-- BEGIN Data lines --

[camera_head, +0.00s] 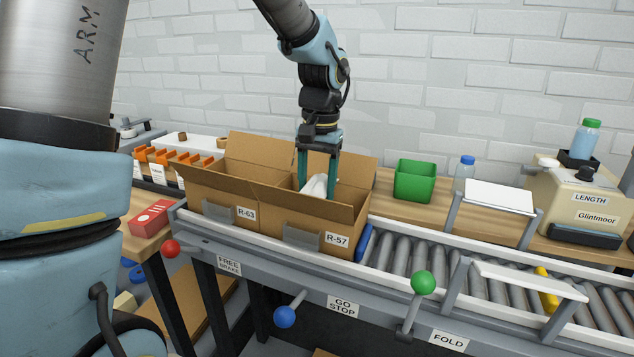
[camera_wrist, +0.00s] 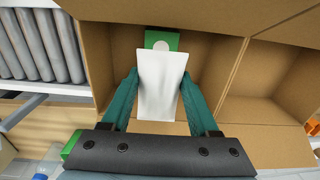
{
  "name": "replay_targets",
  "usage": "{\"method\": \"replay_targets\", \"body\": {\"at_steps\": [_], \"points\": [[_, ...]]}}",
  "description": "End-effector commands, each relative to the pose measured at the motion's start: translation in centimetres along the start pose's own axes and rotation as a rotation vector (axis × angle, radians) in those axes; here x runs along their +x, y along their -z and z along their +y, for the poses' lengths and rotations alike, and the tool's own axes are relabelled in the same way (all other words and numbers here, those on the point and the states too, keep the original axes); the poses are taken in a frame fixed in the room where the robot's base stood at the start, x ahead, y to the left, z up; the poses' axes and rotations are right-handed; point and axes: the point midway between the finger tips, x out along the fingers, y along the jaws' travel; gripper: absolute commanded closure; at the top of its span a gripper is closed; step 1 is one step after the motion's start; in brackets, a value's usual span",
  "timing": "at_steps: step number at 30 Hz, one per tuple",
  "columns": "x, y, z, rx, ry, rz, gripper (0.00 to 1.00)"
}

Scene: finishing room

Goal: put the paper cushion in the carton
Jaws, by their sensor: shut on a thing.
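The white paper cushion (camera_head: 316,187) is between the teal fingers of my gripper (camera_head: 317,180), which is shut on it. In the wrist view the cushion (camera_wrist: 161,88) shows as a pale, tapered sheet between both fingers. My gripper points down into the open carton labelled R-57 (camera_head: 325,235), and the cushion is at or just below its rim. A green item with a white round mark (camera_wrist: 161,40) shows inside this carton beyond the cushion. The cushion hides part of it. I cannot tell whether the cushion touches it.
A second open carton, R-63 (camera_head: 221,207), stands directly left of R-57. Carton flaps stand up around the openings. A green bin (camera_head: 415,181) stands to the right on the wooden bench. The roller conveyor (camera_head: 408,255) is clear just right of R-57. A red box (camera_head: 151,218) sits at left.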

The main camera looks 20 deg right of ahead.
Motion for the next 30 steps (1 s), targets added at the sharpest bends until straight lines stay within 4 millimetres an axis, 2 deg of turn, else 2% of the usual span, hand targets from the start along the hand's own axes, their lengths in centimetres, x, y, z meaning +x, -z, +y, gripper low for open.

-- END Data lines --

- [Task objective]
Return each line exactly as written. Any picture gets left out.

- [Reply to the task]
[camera_head, +0.00s] 
[camera_wrist, +0.00s] 
{
  "name": "replay_targets",
  "usage": "{\"method\": \"replay_targets\", \"body\": {\"at_steps\": [_], \"points\": [[_, ...]]}}",
  "description": "End-effector commands, each relative to the pose measured at the motion's start: translation in centimetres along the start pose's own axes and rotation as a rotation vector (axis × angle, radians) in those axes; here x runs along their +x, y along their -z and z along their +y, for the poses' lengths and rotations alike, and the tool's own axes are relabelled in the same way (all other words and numbers here, those on the point and the states too, keep the original axes); the poses are taken in a frame fixed in the room where the robot's base stood at the start, x ahead, y to the left, z up; the poses' axes and rotations are right-handed; point and axes: the point midway between the finger tips, x out along the fingers, y along the jaws' travel; gripper: absolute commanded closure; at the top of its span a gripper is closed; step 1 is one step after the motion's start; in brackets, a value's usual span",
  "timing": "at_steps: step number at 30 Hz, one per tuple",
  "columns": "x, y, z, rx, ry, rz, gripper (0.00 to 1.00)"
}

Scene: finishing room

Goal: put the paper cushion in the carton
Jaws, by their sensor: shut on a thing.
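The white paper cushion (camera_head: 316,187) is between the teal fingers of my gripper (camera_head: 317,180), which is shut on it. In the wrist view the cushion (camera_wrist: 161,88) shows as a pale, tapered sheet between both fingers. My gripper points down into the open carton labelled R-57 (camera_head: 325,235), and the cushion is at or just below its rim. A green item with a white round mark (camera_wrist: 161,40) shows inside this carton beyond the cushion. The cushion hides part of it. I cannot tell whether the cushion touches it.
A second open carton, R-63 (camera_head: 221,207), stands directly left of R-57. Carton flaps stand up around the openings. A green bin (camera_head: 415,181) stands to the right on the wooden bench. The roller conveyor (camera_head: 408,255) is clear just right of R-57. A red box (camera_head: 151,218) sits at left.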

The main camera looks 20 deg right of ahead.
Motion for the next 30 steps (1 s), targets added at the sharpest bends until straight lines stay within 4 millimetres an axis, 2 deg of turn, else 2% of the usual span, hand targets from the start along the hand's own axes, their lengths in centimetres, x, y, z meaning +x, -z, +y, gripper low for open.

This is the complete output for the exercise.